If Congress treated more of us the same (whether we be states, industries, or individuals which is surely the spirit of the Constitution) without their endless need to pick winners and losers, we should all be better off. If Congress continually discussed the Constitutional Authority of what they are considering, the abuses would naturally diminish due to embarrassment if nothing else.
Standard Misdirection
Mr. Greve (which is a perfect name for this post) delivers standard fare. It completely ignores that, for much of US history corporations were tightly regulated by the state in which they were incorporated. They often had a life time limit.
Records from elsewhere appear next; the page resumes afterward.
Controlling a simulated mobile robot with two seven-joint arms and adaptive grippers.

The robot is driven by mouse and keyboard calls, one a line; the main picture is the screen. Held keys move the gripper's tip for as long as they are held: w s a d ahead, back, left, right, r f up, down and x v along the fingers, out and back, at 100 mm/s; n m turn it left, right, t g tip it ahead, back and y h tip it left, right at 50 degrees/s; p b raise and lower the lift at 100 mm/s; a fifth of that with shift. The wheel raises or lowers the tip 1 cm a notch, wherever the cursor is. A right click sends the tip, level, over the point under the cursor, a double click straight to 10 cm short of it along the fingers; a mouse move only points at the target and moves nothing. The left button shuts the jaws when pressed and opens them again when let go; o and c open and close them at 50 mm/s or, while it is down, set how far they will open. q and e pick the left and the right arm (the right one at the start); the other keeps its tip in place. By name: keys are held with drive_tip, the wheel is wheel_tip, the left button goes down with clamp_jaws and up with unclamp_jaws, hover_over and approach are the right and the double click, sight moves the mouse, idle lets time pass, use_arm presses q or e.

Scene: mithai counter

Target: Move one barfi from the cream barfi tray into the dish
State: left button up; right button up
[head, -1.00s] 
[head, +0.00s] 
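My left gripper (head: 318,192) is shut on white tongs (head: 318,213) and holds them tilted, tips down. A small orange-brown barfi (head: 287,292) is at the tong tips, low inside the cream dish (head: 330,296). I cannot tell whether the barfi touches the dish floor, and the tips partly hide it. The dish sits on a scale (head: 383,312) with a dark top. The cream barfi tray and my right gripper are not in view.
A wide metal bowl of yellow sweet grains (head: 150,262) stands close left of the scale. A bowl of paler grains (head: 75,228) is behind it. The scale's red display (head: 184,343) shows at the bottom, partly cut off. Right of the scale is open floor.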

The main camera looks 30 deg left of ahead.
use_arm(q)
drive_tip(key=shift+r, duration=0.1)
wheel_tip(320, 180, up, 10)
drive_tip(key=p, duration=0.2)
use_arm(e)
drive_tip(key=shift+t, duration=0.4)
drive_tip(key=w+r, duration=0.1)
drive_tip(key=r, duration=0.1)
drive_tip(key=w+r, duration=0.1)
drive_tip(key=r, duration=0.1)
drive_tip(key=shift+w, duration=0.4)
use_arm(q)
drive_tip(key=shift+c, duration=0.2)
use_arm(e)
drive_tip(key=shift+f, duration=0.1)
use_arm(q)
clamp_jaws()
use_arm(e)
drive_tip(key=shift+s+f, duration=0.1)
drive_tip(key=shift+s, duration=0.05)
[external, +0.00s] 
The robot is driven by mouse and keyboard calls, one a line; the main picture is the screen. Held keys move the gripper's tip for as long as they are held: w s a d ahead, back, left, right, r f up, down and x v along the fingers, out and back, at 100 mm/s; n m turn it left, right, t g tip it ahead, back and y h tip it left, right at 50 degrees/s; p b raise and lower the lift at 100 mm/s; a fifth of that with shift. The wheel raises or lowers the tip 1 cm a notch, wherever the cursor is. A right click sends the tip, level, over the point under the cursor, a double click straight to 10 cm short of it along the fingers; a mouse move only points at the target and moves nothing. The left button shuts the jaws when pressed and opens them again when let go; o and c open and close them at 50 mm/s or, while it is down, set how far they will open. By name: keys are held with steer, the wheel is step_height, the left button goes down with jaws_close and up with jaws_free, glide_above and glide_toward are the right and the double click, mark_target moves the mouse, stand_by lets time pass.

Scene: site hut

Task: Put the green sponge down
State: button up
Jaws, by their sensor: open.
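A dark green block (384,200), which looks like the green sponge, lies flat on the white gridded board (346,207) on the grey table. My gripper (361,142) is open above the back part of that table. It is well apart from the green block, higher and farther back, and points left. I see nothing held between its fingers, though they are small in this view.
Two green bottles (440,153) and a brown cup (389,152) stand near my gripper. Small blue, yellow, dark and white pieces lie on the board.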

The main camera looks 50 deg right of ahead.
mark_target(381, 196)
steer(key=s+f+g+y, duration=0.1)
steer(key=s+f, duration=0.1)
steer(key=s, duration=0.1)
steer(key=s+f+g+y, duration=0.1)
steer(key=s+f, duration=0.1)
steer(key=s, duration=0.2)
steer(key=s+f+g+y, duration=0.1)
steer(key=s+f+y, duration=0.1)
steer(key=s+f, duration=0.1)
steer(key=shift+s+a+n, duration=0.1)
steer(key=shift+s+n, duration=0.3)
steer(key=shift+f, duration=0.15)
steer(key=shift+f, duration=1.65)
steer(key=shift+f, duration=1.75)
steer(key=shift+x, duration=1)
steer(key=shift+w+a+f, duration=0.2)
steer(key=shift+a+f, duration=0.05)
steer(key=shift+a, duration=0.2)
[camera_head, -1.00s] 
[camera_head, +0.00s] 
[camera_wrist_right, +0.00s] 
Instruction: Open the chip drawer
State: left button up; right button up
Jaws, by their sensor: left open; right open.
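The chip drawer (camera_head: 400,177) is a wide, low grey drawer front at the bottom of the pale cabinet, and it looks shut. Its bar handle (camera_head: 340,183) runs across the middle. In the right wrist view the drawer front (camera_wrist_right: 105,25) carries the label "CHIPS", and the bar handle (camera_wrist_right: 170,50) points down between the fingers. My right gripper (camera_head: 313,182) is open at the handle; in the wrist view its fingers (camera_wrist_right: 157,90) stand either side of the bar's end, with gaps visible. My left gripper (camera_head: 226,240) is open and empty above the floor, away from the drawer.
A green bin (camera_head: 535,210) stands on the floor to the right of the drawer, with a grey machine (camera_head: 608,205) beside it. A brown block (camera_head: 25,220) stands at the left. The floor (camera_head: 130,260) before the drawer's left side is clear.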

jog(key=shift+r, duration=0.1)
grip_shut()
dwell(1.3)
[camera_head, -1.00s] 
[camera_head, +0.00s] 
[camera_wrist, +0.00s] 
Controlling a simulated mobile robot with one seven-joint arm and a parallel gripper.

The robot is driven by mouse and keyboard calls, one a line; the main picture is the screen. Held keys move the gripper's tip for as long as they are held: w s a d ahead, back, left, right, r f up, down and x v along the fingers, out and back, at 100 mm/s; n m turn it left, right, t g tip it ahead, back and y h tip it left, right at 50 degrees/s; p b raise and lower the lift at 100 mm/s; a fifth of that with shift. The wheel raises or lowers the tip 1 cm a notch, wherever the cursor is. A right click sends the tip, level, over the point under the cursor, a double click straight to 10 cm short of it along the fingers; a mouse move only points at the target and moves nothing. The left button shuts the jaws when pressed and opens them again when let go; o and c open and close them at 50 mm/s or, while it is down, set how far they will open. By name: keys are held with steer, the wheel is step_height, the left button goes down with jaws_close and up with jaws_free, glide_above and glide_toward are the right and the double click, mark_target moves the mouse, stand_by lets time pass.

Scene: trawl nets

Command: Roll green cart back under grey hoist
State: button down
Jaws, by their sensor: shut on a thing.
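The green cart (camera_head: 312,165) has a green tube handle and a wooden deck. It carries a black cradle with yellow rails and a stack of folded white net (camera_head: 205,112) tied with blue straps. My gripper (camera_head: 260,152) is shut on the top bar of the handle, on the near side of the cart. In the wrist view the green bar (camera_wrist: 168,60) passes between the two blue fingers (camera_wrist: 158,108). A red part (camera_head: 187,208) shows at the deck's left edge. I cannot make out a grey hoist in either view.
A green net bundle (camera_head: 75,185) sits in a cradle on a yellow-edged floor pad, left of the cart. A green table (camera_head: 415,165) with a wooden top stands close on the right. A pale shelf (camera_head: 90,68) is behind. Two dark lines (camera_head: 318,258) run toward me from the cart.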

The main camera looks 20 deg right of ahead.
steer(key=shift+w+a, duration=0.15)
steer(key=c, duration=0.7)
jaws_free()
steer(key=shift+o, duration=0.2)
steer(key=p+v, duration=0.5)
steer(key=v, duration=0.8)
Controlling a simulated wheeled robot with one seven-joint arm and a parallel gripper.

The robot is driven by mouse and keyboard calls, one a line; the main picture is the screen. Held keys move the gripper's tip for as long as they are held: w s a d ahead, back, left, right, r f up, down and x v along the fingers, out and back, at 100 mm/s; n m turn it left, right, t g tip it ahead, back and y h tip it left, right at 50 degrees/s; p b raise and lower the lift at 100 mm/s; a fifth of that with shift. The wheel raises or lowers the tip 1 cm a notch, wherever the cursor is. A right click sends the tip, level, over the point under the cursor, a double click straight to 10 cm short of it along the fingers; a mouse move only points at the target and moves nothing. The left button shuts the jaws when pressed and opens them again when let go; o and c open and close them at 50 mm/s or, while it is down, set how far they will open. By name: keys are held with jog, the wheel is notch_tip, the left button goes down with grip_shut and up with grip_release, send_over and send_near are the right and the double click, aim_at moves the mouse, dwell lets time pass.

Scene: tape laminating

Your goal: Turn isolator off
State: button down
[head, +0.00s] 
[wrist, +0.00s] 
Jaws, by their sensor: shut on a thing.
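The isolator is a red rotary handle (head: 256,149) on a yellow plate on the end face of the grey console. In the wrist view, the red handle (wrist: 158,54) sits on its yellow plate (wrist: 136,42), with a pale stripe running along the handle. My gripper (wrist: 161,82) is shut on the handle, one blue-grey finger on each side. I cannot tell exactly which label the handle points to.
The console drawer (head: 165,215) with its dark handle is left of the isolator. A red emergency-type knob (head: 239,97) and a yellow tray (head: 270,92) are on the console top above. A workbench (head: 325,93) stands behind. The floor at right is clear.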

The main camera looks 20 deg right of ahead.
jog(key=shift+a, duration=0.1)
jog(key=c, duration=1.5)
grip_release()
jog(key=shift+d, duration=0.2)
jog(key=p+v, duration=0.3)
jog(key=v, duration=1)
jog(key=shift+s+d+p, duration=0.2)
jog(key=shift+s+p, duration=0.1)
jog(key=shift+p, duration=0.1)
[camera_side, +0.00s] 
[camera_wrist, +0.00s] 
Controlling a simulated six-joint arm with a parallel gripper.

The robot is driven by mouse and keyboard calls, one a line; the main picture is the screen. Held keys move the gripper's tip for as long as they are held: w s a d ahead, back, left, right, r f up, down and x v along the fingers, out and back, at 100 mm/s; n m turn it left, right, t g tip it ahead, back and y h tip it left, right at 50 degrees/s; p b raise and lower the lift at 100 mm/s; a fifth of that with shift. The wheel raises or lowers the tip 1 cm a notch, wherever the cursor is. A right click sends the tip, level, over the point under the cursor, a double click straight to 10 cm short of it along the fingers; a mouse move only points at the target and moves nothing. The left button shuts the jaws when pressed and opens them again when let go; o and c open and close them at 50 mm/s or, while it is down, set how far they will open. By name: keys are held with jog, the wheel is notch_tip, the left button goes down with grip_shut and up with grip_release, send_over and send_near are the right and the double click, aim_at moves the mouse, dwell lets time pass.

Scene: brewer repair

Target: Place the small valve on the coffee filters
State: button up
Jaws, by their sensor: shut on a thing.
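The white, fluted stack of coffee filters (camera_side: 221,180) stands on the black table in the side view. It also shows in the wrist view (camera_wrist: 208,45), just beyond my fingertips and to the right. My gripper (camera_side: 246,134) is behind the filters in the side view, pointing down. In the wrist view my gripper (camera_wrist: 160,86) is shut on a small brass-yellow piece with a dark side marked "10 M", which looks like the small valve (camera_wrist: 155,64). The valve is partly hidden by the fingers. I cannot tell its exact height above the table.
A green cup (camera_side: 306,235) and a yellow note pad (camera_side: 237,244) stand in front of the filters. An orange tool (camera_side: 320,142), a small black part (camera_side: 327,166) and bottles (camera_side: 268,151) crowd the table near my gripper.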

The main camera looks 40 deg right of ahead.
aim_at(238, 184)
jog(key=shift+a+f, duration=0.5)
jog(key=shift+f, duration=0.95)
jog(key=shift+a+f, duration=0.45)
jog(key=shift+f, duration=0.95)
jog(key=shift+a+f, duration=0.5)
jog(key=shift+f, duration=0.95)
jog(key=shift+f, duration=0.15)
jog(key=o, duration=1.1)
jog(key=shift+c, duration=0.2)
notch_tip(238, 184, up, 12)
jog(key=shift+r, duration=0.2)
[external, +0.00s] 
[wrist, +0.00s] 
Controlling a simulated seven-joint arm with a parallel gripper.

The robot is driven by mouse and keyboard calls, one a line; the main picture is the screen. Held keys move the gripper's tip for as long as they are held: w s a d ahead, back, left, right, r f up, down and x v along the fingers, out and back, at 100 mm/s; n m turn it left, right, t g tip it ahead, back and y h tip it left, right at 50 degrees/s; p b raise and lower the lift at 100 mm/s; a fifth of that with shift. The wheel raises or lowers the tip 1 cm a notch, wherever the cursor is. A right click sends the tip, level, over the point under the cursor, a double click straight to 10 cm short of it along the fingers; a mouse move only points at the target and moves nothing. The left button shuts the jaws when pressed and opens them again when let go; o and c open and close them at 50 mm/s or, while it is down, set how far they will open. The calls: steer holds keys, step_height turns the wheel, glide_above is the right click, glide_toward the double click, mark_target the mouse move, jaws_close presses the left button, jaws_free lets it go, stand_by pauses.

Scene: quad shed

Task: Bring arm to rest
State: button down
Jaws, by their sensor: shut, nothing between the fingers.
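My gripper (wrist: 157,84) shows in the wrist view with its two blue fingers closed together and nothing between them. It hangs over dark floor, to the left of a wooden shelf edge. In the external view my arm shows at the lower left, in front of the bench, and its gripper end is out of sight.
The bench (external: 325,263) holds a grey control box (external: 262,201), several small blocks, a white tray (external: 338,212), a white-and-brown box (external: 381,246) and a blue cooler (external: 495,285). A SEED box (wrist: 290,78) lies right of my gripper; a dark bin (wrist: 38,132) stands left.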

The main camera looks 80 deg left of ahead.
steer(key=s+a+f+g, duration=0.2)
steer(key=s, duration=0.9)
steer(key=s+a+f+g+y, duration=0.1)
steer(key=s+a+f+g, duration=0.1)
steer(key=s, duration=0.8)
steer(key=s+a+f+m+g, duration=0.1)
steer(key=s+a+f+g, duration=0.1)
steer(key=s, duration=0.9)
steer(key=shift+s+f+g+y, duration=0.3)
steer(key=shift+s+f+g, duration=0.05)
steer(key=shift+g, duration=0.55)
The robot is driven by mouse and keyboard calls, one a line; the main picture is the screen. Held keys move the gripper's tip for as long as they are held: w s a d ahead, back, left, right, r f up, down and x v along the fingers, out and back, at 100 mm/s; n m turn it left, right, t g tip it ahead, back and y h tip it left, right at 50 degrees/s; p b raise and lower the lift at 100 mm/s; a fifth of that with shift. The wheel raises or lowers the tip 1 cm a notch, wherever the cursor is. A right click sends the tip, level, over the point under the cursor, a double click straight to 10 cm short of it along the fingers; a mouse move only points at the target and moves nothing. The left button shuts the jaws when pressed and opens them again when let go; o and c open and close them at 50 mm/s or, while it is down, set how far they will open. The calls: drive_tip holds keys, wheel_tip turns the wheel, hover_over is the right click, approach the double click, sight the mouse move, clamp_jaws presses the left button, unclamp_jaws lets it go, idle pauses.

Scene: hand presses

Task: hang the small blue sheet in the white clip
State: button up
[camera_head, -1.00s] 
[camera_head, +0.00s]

We have quotes from many Americans, including those who ended up being the slave to corporations (President Cleveland) that such artificial constructs are dangerous:
December 3, 1888,"Corporations, which should be the carefully restrained creatures of the law and the servants of the people, are FAST BECOMING THE PEOPLE'S MASTERS."
What is disconcerting is that Greve's 'analysis' and suggestions, such as they are, is not much different than Tribe's the other day: "this is just the way it is and we should seek some mild mitigating legislation OR we should find some way to 'empower' shareholders."
What a crock! THIS is the answer to massive corruption? That somehow it is shareholders fault for not babysitting a multi-billion dollar/multi-national entity who's day to day operations are an utter mystery?! Please!
It is this blithe attitude that further infuriates Americans. The lapdogs of the uber-elite telling the masses to just 'settle down' and tossing them a meaningless bone.
Corporate America is NOT what my father fought for in WW2. And it is NOT what I am going to leave to my grandson!
Web of corruption
Public approval of Congress stood at 40 percent in 1974, when ARPANET was being developed. It stood at 24 percent in 2000 at the height of the Internet frenzy. It now stands at 17 percent. Supporters of campaign finance law obviously confuse cause and effect - they clearly should be promoting laws limiting networking of computers instead.